◆ **Work to complete**
Below are some records. Say in a single number how many of their lines include the word "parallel".

◆ **Data for processing**
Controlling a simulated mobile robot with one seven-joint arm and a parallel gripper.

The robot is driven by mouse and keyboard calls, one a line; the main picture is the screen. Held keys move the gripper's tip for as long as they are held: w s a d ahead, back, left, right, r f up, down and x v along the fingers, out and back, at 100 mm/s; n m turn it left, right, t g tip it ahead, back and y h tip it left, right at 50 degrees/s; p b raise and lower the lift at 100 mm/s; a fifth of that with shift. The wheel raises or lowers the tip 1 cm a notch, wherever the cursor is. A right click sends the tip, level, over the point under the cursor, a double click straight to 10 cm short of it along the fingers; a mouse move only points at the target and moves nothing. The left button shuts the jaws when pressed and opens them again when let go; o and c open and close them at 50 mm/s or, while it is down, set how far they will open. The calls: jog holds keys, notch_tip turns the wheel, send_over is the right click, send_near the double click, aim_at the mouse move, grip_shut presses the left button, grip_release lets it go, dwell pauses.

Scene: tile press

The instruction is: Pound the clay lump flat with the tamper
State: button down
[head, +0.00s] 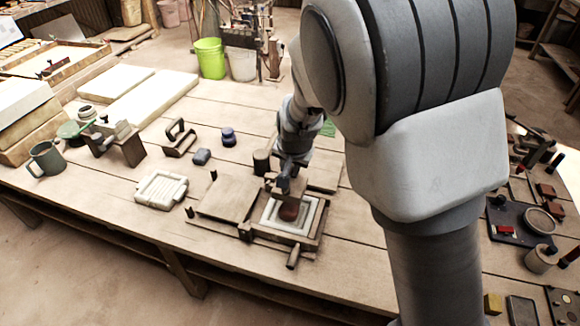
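The clay lump (289,211) is a rounded reddish-brown mass inside the pale square mould (271,219) of the press. My gripper (289,172) points down just above the press, with a brown wooden block, which looks like the tamper (286,187), at its fingertips. The gripper appears shut on this block, though the fingers are small and partly hidden. The block is directly over the far part of the clay and overlaps it in the picture. I cannot tell whether it touches the clay.
The press's wooden lid (229,198) lies left of the mould, and a handle (293,257) sticks out in front. A pale tile mould (160,189), a wooden-handled tool (180,138), a dark jar (228,137) and a mug (46,160) stand to the left. My arm hides the table's right middle.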

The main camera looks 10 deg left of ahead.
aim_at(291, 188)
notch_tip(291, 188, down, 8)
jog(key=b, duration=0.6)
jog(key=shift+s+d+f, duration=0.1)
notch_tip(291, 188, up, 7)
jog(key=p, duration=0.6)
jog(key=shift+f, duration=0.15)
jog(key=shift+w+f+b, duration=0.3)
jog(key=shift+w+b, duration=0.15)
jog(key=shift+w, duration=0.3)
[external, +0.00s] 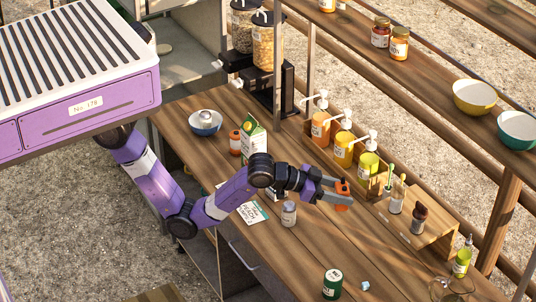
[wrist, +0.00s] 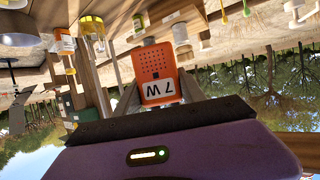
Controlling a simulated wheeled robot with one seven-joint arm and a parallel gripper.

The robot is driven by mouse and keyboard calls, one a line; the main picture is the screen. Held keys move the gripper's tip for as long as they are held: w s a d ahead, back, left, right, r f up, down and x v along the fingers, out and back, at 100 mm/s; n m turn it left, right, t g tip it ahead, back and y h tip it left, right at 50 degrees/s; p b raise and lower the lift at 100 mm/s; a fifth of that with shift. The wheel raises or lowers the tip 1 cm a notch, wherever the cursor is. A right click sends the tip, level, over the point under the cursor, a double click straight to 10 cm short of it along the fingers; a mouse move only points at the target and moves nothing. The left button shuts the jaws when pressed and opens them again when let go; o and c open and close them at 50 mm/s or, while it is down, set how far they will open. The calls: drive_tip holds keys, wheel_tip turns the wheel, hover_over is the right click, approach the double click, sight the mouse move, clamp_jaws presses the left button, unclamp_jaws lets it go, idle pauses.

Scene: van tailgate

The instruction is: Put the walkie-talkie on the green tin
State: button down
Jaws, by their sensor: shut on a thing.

◆ **Task output**
2